The principal FAP approach used in minor NSR programs is advance approvals. In one permitting action, advance approvals authorize sources to undertake multiple planned individual changes or described categories of changes within a specified time period. In the absence of advance approvals, such planned changes would have to be individually reviewed and approved by the permitting authority at the time the changes are made. Advance approvals contained in minor NSR permits can then be incorporated into the source’s operating permit as applicable requirements. State minor NSR requirements, where applicable, are among the most important in designing a FAP for sources making frequent and/or rapid physical and operational changes. Absent an up-front authorization for these changes under minor NSR (usually categories or types of changes), an individual review by the permitting authority typically is required at the time each change would be approved.

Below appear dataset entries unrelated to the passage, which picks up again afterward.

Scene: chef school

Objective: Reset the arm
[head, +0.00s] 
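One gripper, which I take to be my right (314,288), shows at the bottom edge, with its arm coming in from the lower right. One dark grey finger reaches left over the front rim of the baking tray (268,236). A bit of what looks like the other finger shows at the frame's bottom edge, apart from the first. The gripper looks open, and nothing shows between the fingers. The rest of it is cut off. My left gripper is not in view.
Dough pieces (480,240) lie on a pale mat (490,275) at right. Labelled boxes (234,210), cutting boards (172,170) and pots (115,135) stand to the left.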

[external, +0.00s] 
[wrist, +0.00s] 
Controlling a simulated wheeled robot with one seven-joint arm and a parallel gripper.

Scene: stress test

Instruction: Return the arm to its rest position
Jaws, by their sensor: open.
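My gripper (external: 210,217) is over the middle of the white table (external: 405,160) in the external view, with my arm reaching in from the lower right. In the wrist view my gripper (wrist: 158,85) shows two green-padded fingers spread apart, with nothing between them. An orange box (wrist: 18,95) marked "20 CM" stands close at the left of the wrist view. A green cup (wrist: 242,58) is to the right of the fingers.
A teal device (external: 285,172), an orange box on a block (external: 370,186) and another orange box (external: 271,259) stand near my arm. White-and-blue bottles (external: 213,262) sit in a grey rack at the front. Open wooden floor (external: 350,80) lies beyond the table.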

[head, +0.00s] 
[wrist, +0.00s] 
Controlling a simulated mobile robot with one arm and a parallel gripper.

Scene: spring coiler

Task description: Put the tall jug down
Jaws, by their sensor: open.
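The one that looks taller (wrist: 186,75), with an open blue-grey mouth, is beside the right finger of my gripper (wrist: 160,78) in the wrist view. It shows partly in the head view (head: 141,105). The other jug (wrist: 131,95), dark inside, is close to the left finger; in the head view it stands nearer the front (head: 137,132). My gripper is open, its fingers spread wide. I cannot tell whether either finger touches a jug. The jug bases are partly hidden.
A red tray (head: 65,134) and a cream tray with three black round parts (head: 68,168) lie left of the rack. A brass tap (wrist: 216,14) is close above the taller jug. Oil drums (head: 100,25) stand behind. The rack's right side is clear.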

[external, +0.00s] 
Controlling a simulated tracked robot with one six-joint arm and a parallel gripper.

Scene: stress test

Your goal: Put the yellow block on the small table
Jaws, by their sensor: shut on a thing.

In its final rule, EPA describes successful approaches used in state pilot projects to authorize “advance approved” changes in minor NSR programs which are typically used in conjunction with plantwide emissions caps, such as Plantwide Applicability Limits (PAL) and Potential-to-Emit (PTE) limits, to prevent major NSR from being triggered by physical or operational changes made under the advance approval for minor NSR. EPA determined that many states already have sufficient authority to issue advanced approvals under minor NSR programs, as appropriate.
Although no states would need to revise their minor or major NSR programs in order to implement the flexibility approaches described in the final flexible air permitting rule, EPA intends to support states where they choose to revise their minor or major NSR regulations to provide more explicit authority for FAPs.